Menurut dia, KRB untuk Gunung Agung di Karangasem, Bali itu sudah
ditetapkan oleh PVMBG Badan Geologi Kementerian ESDM yakni radius 12
kilometer yang merujuk pada data-data letusan sebelumnya pada tahun 1963
dengan KRB berjarak 9 kilometer, sehingga tahun ini disimpulkan 12 km.
Angka itu merupakan hasil perhitungan PVMBG untuk jangkauan terjauh
bila terjadi hujan batu, hujan pasir, abu, aliran lahar, lalu awan
panas dengan tingkat panas bisa mencapai 300 derajat celsius.
Masalahnya, kata Ketua Pusat Studi Kebumian, Bencana, dan Perubahan
Iklim (PSKBPI) ITS Surabaya itu, langkah cepat itu juga bukan langkah
yang mudah karena ada ribuan penduduk dari puluhan desa dan juga ada
ribuan ternak yang harus dipindahkan.
Artinya, kata peneliti yang lulusan Universitas Gajah Mada (UGM)
Yogyakarta itu, pemerintah harus berkejar-kejaran dengan waktu, meski
masalah pasca-pengungsian juga bukan perkara yang lebih mudah juga.
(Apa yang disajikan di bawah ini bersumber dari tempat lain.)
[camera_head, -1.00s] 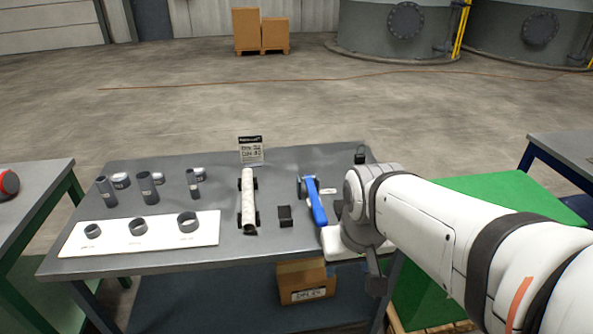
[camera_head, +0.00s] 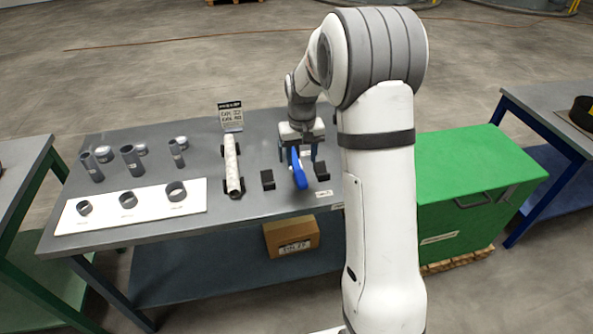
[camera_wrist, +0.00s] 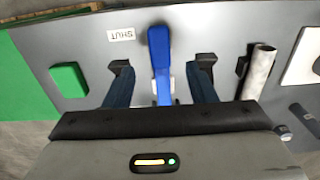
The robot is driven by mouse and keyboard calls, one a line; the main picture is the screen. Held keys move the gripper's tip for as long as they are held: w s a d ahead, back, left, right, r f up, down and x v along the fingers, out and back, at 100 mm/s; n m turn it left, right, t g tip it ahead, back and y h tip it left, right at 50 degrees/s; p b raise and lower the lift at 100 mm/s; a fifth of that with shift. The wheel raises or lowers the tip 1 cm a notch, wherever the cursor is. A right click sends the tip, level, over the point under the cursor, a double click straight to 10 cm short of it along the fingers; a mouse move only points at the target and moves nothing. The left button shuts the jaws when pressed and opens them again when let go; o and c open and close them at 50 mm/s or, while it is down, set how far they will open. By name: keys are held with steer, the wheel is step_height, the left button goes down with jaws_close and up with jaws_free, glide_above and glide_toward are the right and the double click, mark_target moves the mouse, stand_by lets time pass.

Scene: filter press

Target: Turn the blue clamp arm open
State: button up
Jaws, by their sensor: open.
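The blue clamp arm (camera_head: 298,170) lies on the grey table, pointing toward the table's near edge. My gripper (camera_head: 302,172) is above it. In the wrist view the blue clamp arm (camera_wrist: 159,52) runs between the two spread fingers of my gripper (camera_wrist: 162,68), with a gap on each side. The fingers are open and hold nothing. A "SHUT" label (camera_wrist: 121,34) lies beside the arm's free end. The clamp's pivot end is hidden behind my gripper.
A pale cylinder (camera_head: 232,165) rests in dark holders left of the clamp, with a black block (camera_head: 267,179) between. Grey pipe pieces and a white board (camera_head: 100,214) with rings are farther left. A green crate (camera_head: 470,170) stands right of the table.

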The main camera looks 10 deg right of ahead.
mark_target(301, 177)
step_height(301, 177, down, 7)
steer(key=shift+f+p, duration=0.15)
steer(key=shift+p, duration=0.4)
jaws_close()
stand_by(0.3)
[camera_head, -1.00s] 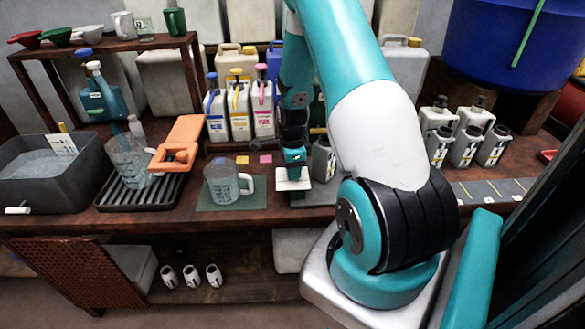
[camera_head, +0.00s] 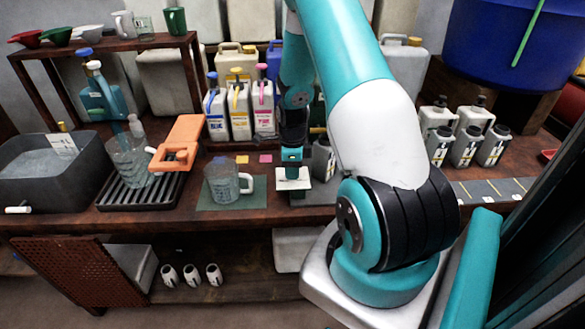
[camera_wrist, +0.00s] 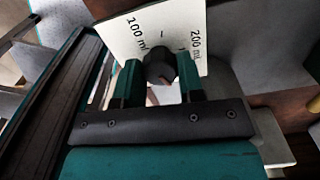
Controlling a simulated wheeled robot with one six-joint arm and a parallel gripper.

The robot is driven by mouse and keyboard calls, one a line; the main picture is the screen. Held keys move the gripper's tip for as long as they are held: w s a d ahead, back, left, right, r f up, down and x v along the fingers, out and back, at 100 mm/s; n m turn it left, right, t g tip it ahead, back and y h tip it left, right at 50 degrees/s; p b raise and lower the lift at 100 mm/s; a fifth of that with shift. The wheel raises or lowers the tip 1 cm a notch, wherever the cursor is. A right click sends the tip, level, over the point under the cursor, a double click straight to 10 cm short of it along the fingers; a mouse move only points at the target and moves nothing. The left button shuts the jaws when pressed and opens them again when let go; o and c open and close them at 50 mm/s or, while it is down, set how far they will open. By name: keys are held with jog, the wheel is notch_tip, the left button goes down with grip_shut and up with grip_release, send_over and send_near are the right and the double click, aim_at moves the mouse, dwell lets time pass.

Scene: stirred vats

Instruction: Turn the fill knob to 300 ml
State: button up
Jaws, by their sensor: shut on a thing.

Saran yang sama juga disampaikan Presiden Joko Widodo (Jokowi) saat meninjau pengungsi di Klungkung, Bali, Selasa (26/9).
Kepala Negara dan Kepala Pemerintahan RI itu meminta warga di
sekitar Gunung Agung untuk mematuhi instruksi seluruh petugas guna
mengantisipasi peningkatan aktivitas vulkanik gunung berapi itu.
"Agar kita semua sekuat tenaga bisa meminimalkan seluruh dampak yang
ada dari Gunung Agung," kata Presiden Jokowi, ketika memberikan
pernyataan setelah meninjau pengungsi di GOR Swecapura di Kabupaten
Klungkung, Bali.
Menurut Presiden Jokowi, penanganan bencana alam gunung berapi itu
tidak mudah, karena tidak ada waktu kepastian, termasuk jadi atau
tidaknya Gunung Agung meletus. Tidak ada yang bisa memprediksi akurat
untuk gejala alam.
Oleh karena itu, pemerintah pusat, pemerintah provinsi termasuk
kabupaten akan berupaya agar kerugian masyarakat bisa diminimalkan
sekecil mungkin termasuk ekonomi yang terhenti karena masyarakat
mengungsi.
Tetapi, Presiden mengemukakan bahwa prioritas terpenting adalah keselamatan rakyat.
Presiden juga sempat meninjau pengungsi di Posko Utama Darurat Gunung Agung di Dermaga Pesiar Tanah Ampo, Karangasem itu.
Ketidakpastian letusan itu dibenarkan Amien Widodo, yang sudah
meneliti sejumlah gunung di Jawa itu. Menurut dia, letusan itu ada yang
bertahun-tahun.
"Letusan itu ada yang membumbung ke atas dan ada pula letusan yang
meleleh, namun keduanya juga sama-sama bisa cepat dan sama-sama bisa
tahunan," katanya.
Ia mengatakan kalau letusan membumbung itu memang berbahaya, karena
letusan itu bisa menimpa masyarakat, namun PVMBG sudah menetapkan batas
radius aman 12 kilometer yang harus diikuti masyarakat dan pemerintah.
Meski demikian, masyarakat di luar radius 12 kilometer juga tetap
perlu melakukan antisipasi terkait kemungkinan terpaan abu yang bisa
puluhan kilometer. Untuk itu, perlu siapkan masker dan menutup talang
rumah.
Sementara itu, letusan yang meleleh itu bisa membentuk "anak
gunung" di dekatnya. Letusan meleleh ini tidak berbahaya, seperti yang
pernah terjadi di Kelud pada tahun 2007, namun letusan membumbung dan
letusan meleleh itu sama-sama bisa tahunan.
Hal terpenting yang tidak diketahui masyarakat adalah letusan
gunung itu sebenarnya merupakan gejala alam dalam menjaga keseimbangan
energi yang dimiliki, karena itu letusan gunung pun tak perlu ditakuti,
tapi diantisipasi sesuai imbauan Badan Geologi.
Letusan mungkin tidak dapat dihindari, namun keselamatan rakyat
menjadi kata kunci, karena itu pengungsian menjadi lebih penting
daripada menunggu letusan gunung itu sendiri.